海での遊泳にも疲れていて、正直硬軟取り揃えてヘトヘトだったが、比嘉さんは「ウミガメの居る海に行く?悔いのないように」などと元気である。我々も比嘉さんの勢いに押されそうになるが、そこは一旦宿に帰る方向に持って行き、帰宿。その後ウミガメの居る海に行こうか?ということも話し合われたが、宿に帰ってみると僕は本当に疲れ果てていたので、今日はこのまま休む方向へと世論を猛誘導する僕。成功。

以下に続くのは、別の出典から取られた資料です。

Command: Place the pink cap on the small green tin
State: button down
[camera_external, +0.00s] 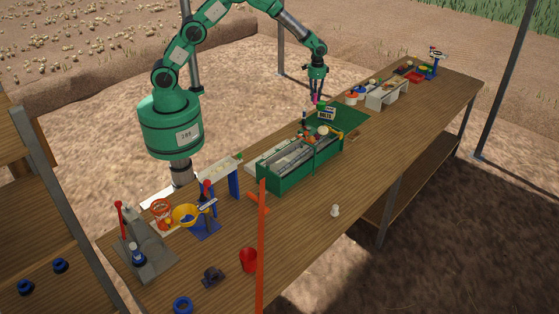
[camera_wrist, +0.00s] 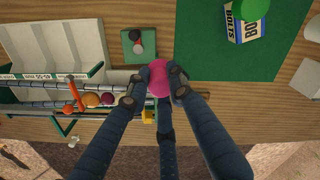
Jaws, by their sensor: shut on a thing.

後は酒盛りとなっていく。

 また巨大商店105ストアに出向き、ビールや泡盛、それから島の総菜店で作られた天ぷら類を購入して宿に戻り、酒を飲む。大変に素晴らしい酒盛り。甘い芋のてんぷら、と題されたそれが大変美味しかった。ねっとりとした甘みの強い芋。前日に引き続きこの島の芋料理に夢中である。芋が好きなだけかもしれないが。

 それから昼寝だかなんだかわからないダラダラをした後、島の散策へ出かける。港の方に刺身を供する商店がある、というので行ってみるが「水揚げがあるときだけ」という。この日は無かった。この座間味島はカツオ漁が有名であるから何とか帰るまでに食べたいが、季節などもあるのだろう、難しいかもしれぬ。

ネコバスもいる。シーサーの役割?
沖縄の小径でなぜそんなに肩を落としているのか
港で魚影を探す


散策の途中何度も猫に出会う。横山清正は猫を追いかけまわしたり撫でまわしたりしていたが、道行く散歩犬にはあまり好かれていないようだった。

子猫、ダラダラを優先させて逃げない
白黒猫のつがい


途中、オープンテラスのバーにでも入ろうか、という話になったりもしたが、なんだかラッパーふうの店員がDJ卓に陣取り幅を利かせている様子、などから2眼鏡1デブの我々は怖気づいて入ることができる。気づけば結局巨大商店105ストアで追加の泡盛を買い、謎の缶詰を買うなど、冒険心の無い時間を過ごしたのだった。

18時半より洋風のカジキ料理を出す店へと繰り出す。この店も前日に引き続き玉木青予約済みである。これが非常に美味なる店であった。カジキのホキ?という料理が大変美味しい。前日の店よりも僕は好きであったし、また価格も決して高すぎなかった。良い店である。

 ご飯を食べ終わって「夕日が観られるのでは」という話になって歩いて夕日が見えそうなところまで歩いていく。気にはやる横山清正が先先と歩いていく。玉木青とそれをおいかけていく。結局「あの角を回れば夕日が」という角まで行ったのだが、あまり夕日は見えなかった。もっと向こうの岬の稜線の向こう側に夕日は落ちた後だった。水平線へ沈んだわけではない様子でまだあたりをほの明るく照らしている。
そんな海面を観ながらしばらくぼうっとしてから宿へと戻る。途中マリリンの像なる銅像がある。『マリリンに会いたい』という映画になった犬の像だそうだ。詳しいことはわからないが、とにかくこのマリリンというのは待っていたらしい。座間味のハチ、である。

 宿に帰ってまた酒盛りをして、また眠っていく。日焼けがじくじくと痛んでくる。首筋などが痛む。果たして明日は泳げるのだろうか、という不安を抱えながら、玉木青が先に眠ってくれるようにひたすら黙って日記を書き、重たくなる瞼に頑強なる抵抗をつづけながら玉木青が寝るのを待つが、確認することもできず、気づけば眠っていたのだった。